The markets closed down on Friday in bearish fashion although the indices may not look so. The market internals were convincingly bearish across the NYSE, hinting that any bullishness at the open was nothing more than short-covering. In fact, the whole week was dotted with rallies that were nothing more than short-covering (Dead Cat) bounces.

The spike on the Fed minutes on Wednesday was also nothing more than Wall Street’s automated systems that misread the report. The FOMC minutes suggested the global economy was slowing and that its ‘considerable time’ language is misunderstood.
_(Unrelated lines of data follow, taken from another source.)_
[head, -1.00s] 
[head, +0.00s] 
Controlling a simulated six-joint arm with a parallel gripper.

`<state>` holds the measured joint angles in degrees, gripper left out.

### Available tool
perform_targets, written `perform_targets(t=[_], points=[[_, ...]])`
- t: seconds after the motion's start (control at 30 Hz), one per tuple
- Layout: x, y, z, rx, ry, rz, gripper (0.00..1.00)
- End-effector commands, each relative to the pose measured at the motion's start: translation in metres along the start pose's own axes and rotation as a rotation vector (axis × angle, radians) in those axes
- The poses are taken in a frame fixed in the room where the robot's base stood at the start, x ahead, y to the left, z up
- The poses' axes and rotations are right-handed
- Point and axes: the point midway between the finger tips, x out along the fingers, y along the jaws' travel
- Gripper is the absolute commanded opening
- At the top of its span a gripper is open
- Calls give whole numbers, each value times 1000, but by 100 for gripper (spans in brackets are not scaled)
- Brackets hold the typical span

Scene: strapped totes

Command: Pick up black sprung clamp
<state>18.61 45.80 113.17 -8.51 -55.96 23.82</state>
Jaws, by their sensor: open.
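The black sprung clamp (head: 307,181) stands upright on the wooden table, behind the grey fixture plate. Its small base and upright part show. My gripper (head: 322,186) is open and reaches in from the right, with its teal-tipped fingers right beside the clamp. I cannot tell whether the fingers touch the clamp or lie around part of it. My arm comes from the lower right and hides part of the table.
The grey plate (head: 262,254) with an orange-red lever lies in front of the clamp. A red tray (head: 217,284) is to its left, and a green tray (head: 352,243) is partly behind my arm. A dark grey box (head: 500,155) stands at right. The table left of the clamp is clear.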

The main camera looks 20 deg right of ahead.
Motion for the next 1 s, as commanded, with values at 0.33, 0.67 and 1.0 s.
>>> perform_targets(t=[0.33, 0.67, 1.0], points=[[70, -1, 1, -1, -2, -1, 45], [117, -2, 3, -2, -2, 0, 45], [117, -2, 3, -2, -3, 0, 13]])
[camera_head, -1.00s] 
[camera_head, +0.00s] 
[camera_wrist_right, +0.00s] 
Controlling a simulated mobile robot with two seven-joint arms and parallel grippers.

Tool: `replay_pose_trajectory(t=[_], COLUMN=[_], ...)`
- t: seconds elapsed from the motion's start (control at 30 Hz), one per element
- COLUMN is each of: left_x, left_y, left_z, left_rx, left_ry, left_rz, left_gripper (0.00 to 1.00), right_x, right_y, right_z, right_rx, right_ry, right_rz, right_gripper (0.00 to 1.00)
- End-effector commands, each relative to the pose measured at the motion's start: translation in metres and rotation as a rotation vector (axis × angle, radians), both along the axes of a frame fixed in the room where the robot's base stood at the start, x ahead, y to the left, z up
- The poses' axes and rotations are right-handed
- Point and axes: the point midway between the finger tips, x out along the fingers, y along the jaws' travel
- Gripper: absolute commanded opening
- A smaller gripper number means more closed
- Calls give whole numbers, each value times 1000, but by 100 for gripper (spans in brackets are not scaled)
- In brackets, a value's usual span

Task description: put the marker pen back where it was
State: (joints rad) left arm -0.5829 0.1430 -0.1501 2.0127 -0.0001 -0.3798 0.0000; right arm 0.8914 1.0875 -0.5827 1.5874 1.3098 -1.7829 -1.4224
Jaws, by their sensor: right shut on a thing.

The market promptly sold down sharply on Thursday with the Dow falling 335 points for a -1.97% loss while the NASDAQ and S&P500 lost more than 2% each.

After another sharp selloff in U.S. stocks on Friday the main benchmarks recorded their deepest weekly declines in more than two years.

The tech-heavy Nasdaq Composite (-2.33%) dropped 102 points, or 2.3%, to 4,276.24 and suffered its worst weekly decline since May 2012. The index undercut a key support level, prompting fears of further declines.

The S&P 500 (-1.15%) fell 22 points, or 1.1%, to 1,906.13, losing 3.1% over the week, its biggest weekly drop since May 2012. The benchmark index is a hair’s breadth away from undercutting its key support level.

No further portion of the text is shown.